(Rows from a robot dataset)
○ ○ ○ ○

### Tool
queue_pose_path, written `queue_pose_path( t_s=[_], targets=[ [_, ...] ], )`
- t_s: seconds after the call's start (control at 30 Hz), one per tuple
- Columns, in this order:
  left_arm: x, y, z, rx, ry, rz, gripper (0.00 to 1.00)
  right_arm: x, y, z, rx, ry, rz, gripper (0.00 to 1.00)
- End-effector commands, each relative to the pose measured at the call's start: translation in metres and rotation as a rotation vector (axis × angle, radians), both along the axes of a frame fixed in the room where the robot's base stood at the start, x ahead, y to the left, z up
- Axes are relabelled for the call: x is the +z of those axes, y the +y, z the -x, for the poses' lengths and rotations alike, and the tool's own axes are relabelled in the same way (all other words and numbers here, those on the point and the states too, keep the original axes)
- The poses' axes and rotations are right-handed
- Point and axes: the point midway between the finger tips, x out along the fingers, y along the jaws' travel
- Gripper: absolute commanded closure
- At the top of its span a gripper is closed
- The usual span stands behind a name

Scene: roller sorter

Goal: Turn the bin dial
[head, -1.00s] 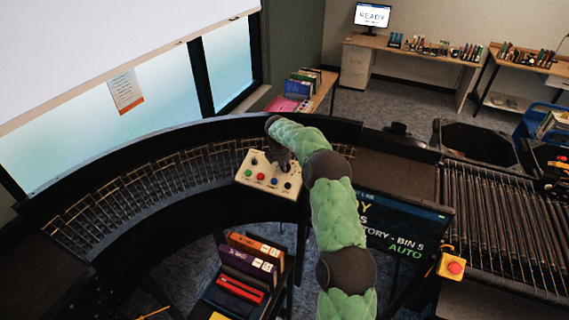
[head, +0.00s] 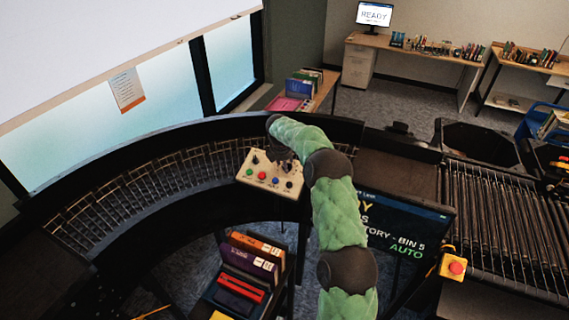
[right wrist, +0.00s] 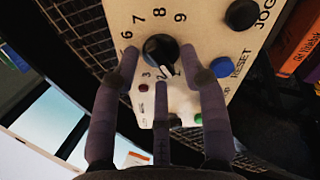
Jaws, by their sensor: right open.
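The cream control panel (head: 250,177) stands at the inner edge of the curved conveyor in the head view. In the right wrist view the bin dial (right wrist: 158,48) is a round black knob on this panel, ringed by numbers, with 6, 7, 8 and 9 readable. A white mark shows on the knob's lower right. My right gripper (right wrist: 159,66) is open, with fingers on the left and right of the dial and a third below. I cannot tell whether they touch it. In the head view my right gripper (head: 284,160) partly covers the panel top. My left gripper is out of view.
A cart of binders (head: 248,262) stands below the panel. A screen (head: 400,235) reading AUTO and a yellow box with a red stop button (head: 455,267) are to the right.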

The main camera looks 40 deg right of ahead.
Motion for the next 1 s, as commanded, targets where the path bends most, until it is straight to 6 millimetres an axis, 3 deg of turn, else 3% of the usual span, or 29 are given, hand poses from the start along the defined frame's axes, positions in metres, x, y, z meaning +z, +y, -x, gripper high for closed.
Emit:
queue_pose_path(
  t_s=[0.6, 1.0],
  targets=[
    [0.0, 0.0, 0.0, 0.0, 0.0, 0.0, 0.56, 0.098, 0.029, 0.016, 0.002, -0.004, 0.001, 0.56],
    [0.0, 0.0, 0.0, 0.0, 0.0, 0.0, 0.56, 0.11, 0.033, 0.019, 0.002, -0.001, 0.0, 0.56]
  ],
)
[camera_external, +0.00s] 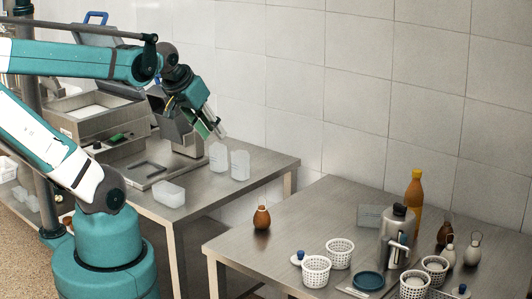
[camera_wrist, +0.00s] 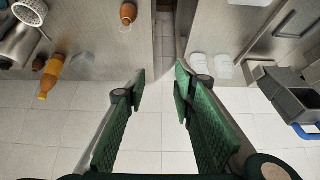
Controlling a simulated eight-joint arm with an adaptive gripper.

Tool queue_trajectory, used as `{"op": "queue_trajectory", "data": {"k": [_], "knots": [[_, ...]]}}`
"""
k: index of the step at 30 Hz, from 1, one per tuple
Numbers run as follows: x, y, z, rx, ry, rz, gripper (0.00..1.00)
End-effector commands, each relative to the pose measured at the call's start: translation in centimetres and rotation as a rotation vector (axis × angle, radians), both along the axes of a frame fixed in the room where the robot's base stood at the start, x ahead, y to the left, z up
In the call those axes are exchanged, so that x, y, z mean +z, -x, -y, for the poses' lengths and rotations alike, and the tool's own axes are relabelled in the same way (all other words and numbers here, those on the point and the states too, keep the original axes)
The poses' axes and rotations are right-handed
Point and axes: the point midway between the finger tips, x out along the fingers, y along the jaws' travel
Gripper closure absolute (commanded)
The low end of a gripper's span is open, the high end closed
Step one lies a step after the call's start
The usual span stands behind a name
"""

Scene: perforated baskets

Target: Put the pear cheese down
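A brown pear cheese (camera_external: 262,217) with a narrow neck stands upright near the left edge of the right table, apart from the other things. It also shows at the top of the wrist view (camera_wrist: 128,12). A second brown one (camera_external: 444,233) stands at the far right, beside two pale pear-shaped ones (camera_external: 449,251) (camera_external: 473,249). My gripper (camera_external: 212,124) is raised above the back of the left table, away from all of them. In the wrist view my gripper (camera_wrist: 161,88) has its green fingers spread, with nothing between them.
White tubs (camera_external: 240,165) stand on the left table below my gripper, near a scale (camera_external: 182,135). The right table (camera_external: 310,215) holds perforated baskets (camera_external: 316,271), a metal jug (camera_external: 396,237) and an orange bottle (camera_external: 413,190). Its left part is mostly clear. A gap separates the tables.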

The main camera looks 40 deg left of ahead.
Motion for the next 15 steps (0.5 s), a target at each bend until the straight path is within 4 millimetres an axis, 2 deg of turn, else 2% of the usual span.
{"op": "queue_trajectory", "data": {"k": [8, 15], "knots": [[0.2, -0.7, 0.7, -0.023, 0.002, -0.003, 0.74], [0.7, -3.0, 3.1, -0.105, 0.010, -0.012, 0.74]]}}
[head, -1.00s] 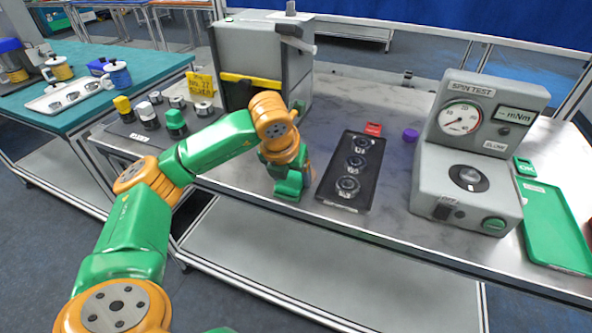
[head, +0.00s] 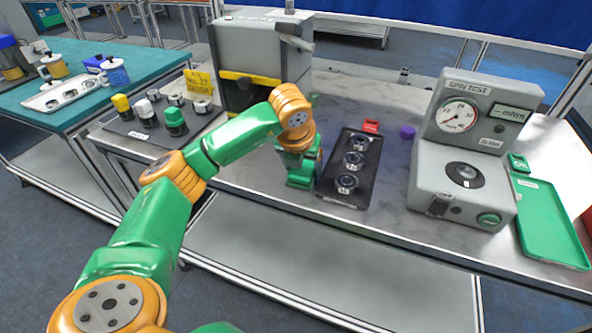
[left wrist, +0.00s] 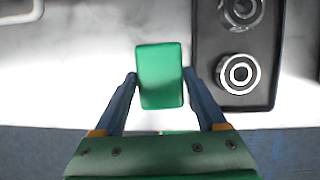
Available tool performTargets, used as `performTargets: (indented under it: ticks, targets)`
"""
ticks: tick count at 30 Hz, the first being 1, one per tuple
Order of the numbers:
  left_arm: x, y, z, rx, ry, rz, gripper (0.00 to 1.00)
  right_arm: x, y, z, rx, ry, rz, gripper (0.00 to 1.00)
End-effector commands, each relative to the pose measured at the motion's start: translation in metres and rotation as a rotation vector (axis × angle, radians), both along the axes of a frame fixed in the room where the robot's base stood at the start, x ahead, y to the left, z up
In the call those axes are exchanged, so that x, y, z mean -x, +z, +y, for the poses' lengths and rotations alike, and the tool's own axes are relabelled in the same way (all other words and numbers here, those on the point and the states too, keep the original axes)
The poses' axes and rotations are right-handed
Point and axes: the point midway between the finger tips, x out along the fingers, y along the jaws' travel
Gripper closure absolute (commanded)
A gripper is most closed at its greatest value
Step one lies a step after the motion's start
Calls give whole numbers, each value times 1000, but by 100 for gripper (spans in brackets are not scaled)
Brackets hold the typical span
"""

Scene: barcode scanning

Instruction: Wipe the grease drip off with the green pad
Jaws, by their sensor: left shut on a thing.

○ ○ ○ ○

▸ TASK BRIEF: Pictures appear in the records above. Output everything except them, exactly.

▸ EXERCISE SOLUTION:
### Tool
queue_pose_path, written `queue_pose_path( t_s=[_], targets=[ [_, ...] ], )`
- t_s: seconds after the call's start (control at 30 Hz), one per tuple
- Columns, in this order:
  left_arm: x, y, z, rx, ry, rz, gripper (0.00 to 1.00)
  right_arm: x, y, z, rx, ry, rz, gripper (0.00 to 1.00)
- End-effector commands, each relative to the pose measured at the call's start: translation in metres and rotation as a rotation vector (axis × angle, radians), both along the axes of a frame fixed in the room where the robot's base stood at the start, x ahead, y to the left, z up
- Axes are relabelled for the call: x is the +z of those axes, y the +y, z the -x, for the poses' lengths and rotations alike, and the tool's own axes are relabelled in the same way (all other words and numbers here, those on the point and the states too, keep the original axes)
- The poses' axes and rotations are right-handed
- Point and axes: the point midway between the finger tips, x out along the fingers, y along the jaws' travel
- Gripper: absolute commanded closure
- At the top of its span a gripper is closed
- The usual span stands behind a name

Scene: roller sorter

Goal: Turn the bin dial
[head, -1.00s] 
[head, +0.00s] 
[right wrist, +0.00s] 
Jaws, by their sensor: right open.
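The cream control panel (head: 250,177) stands at the inner edge of the curved conveyor in the head view. In the right wrist view the bin dial (right wrist: 158,48) is a round black knob on this panel, ringed by numbers, with 6, 7, 8 and 9 readable. A white mark shows on the knob's lower right. My right gripper (right wrist: 159,66) is open, with fingers on the left and right of the dial and a third below. I cannot tell whether they touch it. In the head view my right gripper (head: 284,160) partly covers the panel top. My left gripper is out of view.
A cart of binders (head: 248,262) stands below the panel. A screen (head: 400,235) reading AUTO and a yellow box with a red stop button (head: 455,267) are to the right.

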The main camera looks 40 deg right of ahead.
Motion for the next 1 s, as commanded, targets where the path bends most, until it is straight to 6 millimetres an axis, 3 deg of turn, else 3% of the usual span, or 29 are given, hand poses from the start along the defined frame's axes, positions in metres, x, y, z meaning +z, +y, -x, gripper high for closed.
Emit:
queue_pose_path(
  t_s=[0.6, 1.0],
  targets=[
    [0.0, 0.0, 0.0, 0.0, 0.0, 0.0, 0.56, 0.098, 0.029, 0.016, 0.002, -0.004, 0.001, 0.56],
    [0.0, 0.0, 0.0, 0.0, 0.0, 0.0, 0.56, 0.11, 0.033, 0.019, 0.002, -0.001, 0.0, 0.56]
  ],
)
[camera_external, +0.00s] 
[camera_wrist, +0.00s] 
Controlling a simulated eight-joint arm with an adaptive gripper.

Tool queue_trajectory, used as `{"op": "queue_trajectory", "data": {"k": [_], "knots": [[_, ...]]}}`
"""
k: index of the step at 30 Hz, from 1, one per tuple
Numbers run as follows: x, y, z, rx, ry, rz, gripper (0.00..1.00)
End-effector commands, each relative to the pose measured at the call's start: translation in centimetres and rotation as a rotation vector (axis × angle, radians), both along the axes of a frame fixed in the room where the robot's base stood at the start, x ahead, y to the left, z up
In the call those axes are exchanged, so that x, y, z mean +z, -x, -y, for the poses' lengths and rotations alike, and the tool's own axes are relabelled in the same way (all other words and numbers here, those on the point and the states too, keep the original axes)
The poses' axes and rotations are right-handed
Point and axes: the point midway between the finger tips, x out along the fingers, y along the jaws' travel
Gripper closure absolute (commanded)
The low end of a gripper's span is open, the high end closed
Step one lies a step after the call's start
The usual span stands behind a name
"""

Scene: perforated baskets

Target: Put the pear cheese down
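A brown pear cheese (camera_external: 262,217) with a narrow neck stands upright near the left edge of the right table, apart from the other things. It also shows at the top of the wrist view (camera_wrist: 128,12). A second brown one (camera_external: 444,233) stands at the far right, beside two pale pear-shaped ones (camera_external: 449,251) (camera_external: 473,249). My gripper (camera_external: 212,124) is raised above the back of the left table, away from all of them. In the wrist view my gripper (camera_wrist: 161,88) has its green fingers spread, with nothing between them.
White tubs (camera_external: 240,165) stand on the left table below my gripper, near a scale (camera_external: 182,135). The right table (camera_external: 310,215) holds perforated baskets (camera_external: 316,271), a metal jug (camera_external: 396,237) and an orange bottle (camera_external: 413,190). Its left part is mostly clear. A gap separates the tables.

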The main camera looks 40 deg left of ahead.
Motion for the next 15 steps (0.5 s), a target at each bend until the straight path is within 4 millimetres an axis, 2 deg of turn, else 2% of the usual span.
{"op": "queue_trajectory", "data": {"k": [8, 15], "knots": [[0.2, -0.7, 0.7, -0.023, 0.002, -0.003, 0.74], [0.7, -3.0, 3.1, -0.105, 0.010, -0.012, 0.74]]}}
[head, -1.00s] 
[head, +0.00s] 
[left wrist, +0.00s] 
Available tool performTargets, used as `performTargets: (indented under it: ticks, targets)`
"""
ticks: tick count at 30 Hz, the first being 1, one per tuple
Order of the numbers:
  left_arm: x, y, z, rx, ry, rz, gripper (0.00 to 1.00)
  right_arm: x, y, z, rx, ry, rz, gripper (0.00 to 1.00)
End-effector commands, each relative to the pose measured at the motion's start: translation in metres and rotation as a rotation vector (axis × angle, radians), both along the axes of a frame fixed in the room where the robot's base stood at the start, x ahead, y to the left, z up
In the call those axes are exchanged, so that x, y, z mean -x, +z, +y, for the poses' lengths and rotations alike, and the tool's own axes are relabelled in the same way (all other words and numbers here, those on the point and the states too, keep the original axes)
The poses' axes and rotations are right-handed
Point and axes: the point midway between the finger tips, x out along the fingers, y along the jaws' travel
Gripper closure absolute (commanded)
A gripper is most closed at its greatest value
Step one lies a step after the motion's start
Calls give whole numbers, each value times 1000, but by 100 for gripper (spans in brackets are not scaled)
Brackets hold the typical span
"""

Scene: barcode scanning

Instruction: Wipe the grease drip off with the green pad
Jaws, by their sensor: left shut on a thing.

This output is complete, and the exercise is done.